* EXERCISE BRIEF
Write out the listing below in full and exactly, leaving out every picture.
┌──
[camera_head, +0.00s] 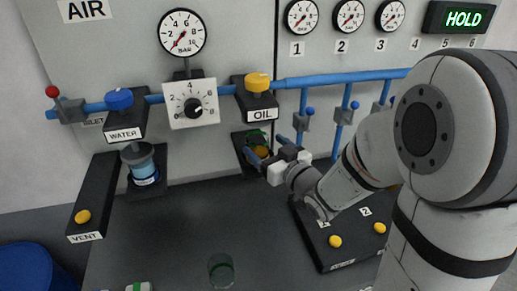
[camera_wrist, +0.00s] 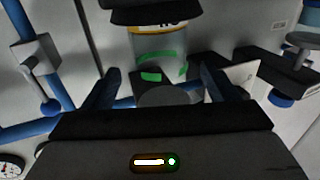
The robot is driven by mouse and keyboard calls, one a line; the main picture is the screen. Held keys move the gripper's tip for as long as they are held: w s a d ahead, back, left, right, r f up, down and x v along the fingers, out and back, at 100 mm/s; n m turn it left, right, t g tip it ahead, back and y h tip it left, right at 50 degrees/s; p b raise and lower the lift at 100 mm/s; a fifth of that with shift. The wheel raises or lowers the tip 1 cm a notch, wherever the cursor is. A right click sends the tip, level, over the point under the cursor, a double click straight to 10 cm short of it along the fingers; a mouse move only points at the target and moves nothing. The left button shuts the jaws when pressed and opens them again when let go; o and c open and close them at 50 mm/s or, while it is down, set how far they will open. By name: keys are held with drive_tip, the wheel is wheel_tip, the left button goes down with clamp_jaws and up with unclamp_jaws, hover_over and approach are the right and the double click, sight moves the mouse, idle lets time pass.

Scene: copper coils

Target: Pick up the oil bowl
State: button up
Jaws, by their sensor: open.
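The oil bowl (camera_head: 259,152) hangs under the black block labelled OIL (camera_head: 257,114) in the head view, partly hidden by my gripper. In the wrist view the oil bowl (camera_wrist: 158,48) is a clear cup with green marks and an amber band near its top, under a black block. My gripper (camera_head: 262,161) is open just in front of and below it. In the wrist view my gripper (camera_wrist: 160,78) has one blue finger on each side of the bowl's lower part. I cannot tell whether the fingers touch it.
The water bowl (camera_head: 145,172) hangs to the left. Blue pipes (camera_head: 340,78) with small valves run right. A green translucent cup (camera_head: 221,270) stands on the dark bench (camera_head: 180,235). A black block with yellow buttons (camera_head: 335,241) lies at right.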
└──
* ANSWER TO THIS TASK
[camera_head, +0.00s] 
[camera_wrist, +0.00s] 
The robot is driven by mouse and keyboard calls, one a line; the main picture is the screen. Held keys move the gripper's tip for as long as they are held: w s a d ahead, back, left, right, r f up, down and x v along the fingers, out and back, at 100 mm/s; n m turn it left, right, t g tip it ahead, back and y h tip it left, right at 50 degrees/s; p b raise and lower the lift at 100 mm/s; a fifth of that with shift. The wheel raises or lowers the tip 1 cm a notch, wherever the cursor is. A right click sends the tip, level, over the point under the cursor, a double click straight to 10 cm short of it along the fingers; a mouse move only points at the target and moves nothing. The left button shuts the jaws when pressed and opens them again when let go; o and c open and close them at 50 mm/s or, while it is down, set how far they will open. By name: keys are held with drive_tip, the wheel is wheel_tip, the left button goes down with clamp_jaws and up with unclamp_jaws, hover_over and approach are the right and the double click, sight moves the mouse, idle lets time pass.

Scene: copper coils

Target: Pick up the oil bowl
State: button up
Jaws, by their sensor: open.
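The oil bowl (camera_head: 259,152) hangs under the black block labelled OIL (camera_head: 257,114) in the head view, partly hidden by my gripper. In the wrist view the oil bowl (camera_wrist: 158,48) is a clear cup with green marks and an amber band near its top, under a black block. My gripper (camera_head: 262,161) is open just in front of and below it. In the wrist view my gripper (camera_wrist: 160,78) has one blue finger on each side of the bowl's lower part. I cannot tell whether the fingers touch it.
The water bowl (camera_head: 145,172) hangs to the left. Blue pipes (camera_head: 340,78) with small valves run right. A green translucent cup (camera_head: 221,270) stands on the dark bench (camera_head: 180,235). A black block with yellow buttons (camera_head: 335,241) lies at right.

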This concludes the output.